Until Sunday, Tusk had led in preliminary polls by the same amount of points, with the outcome of the election coming as a shock to most Poles who predicted a win for Tusk.
“Society has made a decision and this should be a signal for the government,” Law and Justice leader Jaroslaw Kaczynski, Lech’s identical twin, told private television channel TVN24.
Donald Tusk had been leading in the polls, and was the favorite of the younger generation, but his ideas for free market reforms and cutbacks of welfare programs didn’t go over all that well with older Poles. Voter turnout was just above 50 percent, and it seems that those who were skeptical of Tusk’s reforms were more motivated to vote than his supporters. Kaczynski’s and Tusk’s parties will have to come to an agreement, though, if they want to form a coalition:
According to analysts, coming to a compromise between the Law and Justice and Civic Platform parties may become difficult because the presidential race underlined deep differences between the parties on how far the country should go with market reforms and how much welfare it can afford.
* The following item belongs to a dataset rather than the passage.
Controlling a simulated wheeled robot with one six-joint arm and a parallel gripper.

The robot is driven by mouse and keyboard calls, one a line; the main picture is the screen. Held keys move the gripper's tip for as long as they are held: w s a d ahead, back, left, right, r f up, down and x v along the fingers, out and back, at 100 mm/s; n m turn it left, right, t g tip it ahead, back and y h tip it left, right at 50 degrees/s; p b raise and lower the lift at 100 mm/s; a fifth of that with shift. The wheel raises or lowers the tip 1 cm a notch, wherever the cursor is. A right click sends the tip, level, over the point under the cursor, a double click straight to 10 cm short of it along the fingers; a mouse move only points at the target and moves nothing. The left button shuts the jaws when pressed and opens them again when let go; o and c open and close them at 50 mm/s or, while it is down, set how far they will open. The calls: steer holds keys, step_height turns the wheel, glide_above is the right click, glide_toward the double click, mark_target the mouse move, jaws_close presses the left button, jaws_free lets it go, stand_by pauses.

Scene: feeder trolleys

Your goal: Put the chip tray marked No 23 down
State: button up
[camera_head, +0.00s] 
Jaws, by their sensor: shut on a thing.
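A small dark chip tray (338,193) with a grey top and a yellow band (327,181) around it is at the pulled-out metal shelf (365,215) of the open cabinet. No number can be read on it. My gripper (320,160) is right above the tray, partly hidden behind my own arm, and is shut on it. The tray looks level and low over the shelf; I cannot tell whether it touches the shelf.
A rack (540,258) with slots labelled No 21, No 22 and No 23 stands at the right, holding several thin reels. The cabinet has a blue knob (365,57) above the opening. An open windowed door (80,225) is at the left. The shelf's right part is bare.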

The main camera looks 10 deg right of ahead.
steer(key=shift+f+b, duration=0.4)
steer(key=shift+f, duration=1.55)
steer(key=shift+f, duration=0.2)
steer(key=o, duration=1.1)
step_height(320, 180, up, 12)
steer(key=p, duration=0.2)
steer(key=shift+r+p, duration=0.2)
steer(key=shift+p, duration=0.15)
Their value systems differ on more than just economics:
Tusk’s opponent in the runoff is Mayor Lech Kaczynski of Warsaw, who leans left when it comes to social spending and the welfare state but is a deeply conservative Roman Catholic outspokenly opposed to abortion, divorce and homosexuality.
… Tusk stands for a kind of modern secular liberalism, a nonjudgmental, morally relativist stance of the sort that might be found, say, in a Paris café or on the Upper West Side of Manhattan. He is also an economic liberal in the European sense of the term, a believer, like Milton Friedman or Ronald Reagan, in the stultifying effect of too much government, the liberating power of the market.
Kaczynski, on the other hand, comes across to many Poles as more steeped in Polish tradition. He is religious, outspokenly nationalistic, a mayor who banned the annual gay pride parade in Warsaw.
How much of that difference is based on substance, rather than just a show put on for the elections is in doubt, though, as this article from the IHT also states. Either way it seems to have been a pretty tough election campaign, including strident personal attacks.
Both Kaczynski and Tusk are veterans of the Solidarity movement, and vowed to finally put an end to the post-communists’ still entrenched position in the country’s institutions. Kaczynski also has been demanded tribunals for Poland’s former communist rulers and their lackeys.
Both candidates are staunchly pro-American so there won’t be any great changes to the present government in this regard. Lech Kaczynski has announced a more assertive stance towards both Germany and Russia, so neighborly relations might suffer somewhat in the near future. More on that in some later posts; since the new President has already signaled a more moderate attitude towards Germany than he had adopted during the election campaign, it also isn’t quite clear how he is going to actually behave yet. One issue that definitely is going to become contentious is the announced gas pipeline between Germany and Russia, since it will be built under the Baltic Sea instead of going through Polish territory. Some critics even have compared the deal to the Hitler-Stalin pact, a pretty ridiculous case of hyperbole, even if the criticism is somewhat understandable.
Kaczynski as a social conservative and an economic liberal, almost to the point of socialism (the Western rather than its Eastern bloc variety) isn’t exactly my cup of tea, and I’m a somewhat skeptical about his ability to be an effective President. Poland has the highest unemployment in the EU at about 19 percent, so the country badly needs more pro-market policies, which Tusk had wanted to introduce but Kaczynski has expressly eschewed, at least so far. Even so he might turn out to be a pleasant surprise yet, especially as far as free market reforms are concerned.